Given material:
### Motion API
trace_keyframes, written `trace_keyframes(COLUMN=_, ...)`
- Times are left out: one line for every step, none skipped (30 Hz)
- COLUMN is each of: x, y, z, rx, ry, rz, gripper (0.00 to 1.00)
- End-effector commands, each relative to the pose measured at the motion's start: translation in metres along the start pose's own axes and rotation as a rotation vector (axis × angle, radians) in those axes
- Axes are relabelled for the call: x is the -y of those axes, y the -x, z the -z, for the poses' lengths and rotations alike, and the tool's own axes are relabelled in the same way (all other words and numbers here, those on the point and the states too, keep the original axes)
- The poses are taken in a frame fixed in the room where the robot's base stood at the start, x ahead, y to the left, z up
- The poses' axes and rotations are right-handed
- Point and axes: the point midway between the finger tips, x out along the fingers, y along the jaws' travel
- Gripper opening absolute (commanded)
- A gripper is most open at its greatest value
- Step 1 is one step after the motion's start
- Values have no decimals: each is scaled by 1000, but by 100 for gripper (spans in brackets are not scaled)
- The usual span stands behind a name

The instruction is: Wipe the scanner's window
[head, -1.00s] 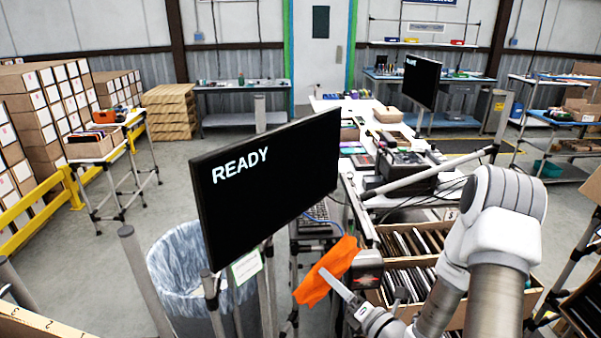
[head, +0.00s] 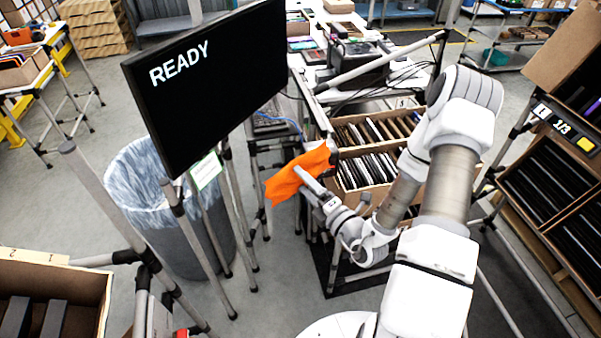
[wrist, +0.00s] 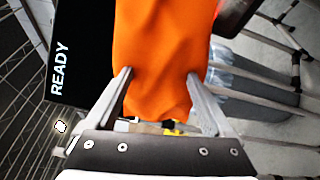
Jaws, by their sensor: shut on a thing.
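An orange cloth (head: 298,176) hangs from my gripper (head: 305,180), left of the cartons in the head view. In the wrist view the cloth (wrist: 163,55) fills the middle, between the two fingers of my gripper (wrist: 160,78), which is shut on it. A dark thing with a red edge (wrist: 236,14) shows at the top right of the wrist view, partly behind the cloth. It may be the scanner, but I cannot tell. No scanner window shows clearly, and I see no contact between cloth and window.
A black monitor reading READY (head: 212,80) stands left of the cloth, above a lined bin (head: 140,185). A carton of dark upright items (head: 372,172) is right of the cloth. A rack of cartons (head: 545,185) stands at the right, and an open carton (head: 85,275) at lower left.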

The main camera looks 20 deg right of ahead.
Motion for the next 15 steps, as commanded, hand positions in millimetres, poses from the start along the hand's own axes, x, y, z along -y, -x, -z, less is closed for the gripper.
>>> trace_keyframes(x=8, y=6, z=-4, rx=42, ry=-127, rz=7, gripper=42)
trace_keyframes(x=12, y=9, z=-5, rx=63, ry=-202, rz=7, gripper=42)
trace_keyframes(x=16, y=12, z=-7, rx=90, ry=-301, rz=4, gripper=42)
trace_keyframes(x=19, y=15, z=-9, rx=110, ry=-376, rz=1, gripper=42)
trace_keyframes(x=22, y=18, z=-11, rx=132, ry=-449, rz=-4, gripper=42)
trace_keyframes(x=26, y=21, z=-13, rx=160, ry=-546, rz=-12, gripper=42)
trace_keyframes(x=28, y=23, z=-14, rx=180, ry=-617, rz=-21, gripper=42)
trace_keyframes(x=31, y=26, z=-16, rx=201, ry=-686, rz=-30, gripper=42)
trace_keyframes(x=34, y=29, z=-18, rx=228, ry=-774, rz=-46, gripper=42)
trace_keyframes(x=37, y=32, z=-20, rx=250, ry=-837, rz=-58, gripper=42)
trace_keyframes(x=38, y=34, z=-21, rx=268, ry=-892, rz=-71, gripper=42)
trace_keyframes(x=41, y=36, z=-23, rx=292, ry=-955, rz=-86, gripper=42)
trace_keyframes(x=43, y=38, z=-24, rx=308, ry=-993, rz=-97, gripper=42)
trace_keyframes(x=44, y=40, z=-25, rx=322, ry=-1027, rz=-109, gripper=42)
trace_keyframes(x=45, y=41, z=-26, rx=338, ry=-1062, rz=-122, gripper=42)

What is required:
Reproduce exactly the run of lines beginning with the one that contains "- Values have" and ending with the one that contains "The main camera looks 20 deg right of ahead.". Do not include pictures.

Response:
- Values have no decimals: each is scaled by 1000, but by 100 for gripper (spans in brackets are not scaled)
- The usual span stands behind a name

The instruction is: Wipe the scanner's window
[head, -1.00s] 
[head, +0.00s] 
[wrist, +0.00s] 
Jaws, by their sensor: shut on a thing.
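An orange cloth (head: 298,176) hangs from my gripper (head: 305,180), left of the cartons in the head view. In the wrist view the cloth (wrist: 163,55) fills the middle, between the two fingers of my gripper (wrist: 160,78), which is shut on it. A dark thing with a red edge (wrist: 236,14) shows at the top right of the wrist view, partly behind the cloth. It may be the scanner, but I cannot tell. No scanner window shows clearly, and I see no contact between cloth and window.
A black monitor reading READY (head: 212,80) stands left of the cloth, above a lined bin (head: 140,185). A carton of dark upright items (head: 372,172) is right of the cloth. A rack of cartons (head: 545,185) stands at the right, and an open carton (head: 85,275) at lower left.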

The main camera looks 20 deg right of ahead.

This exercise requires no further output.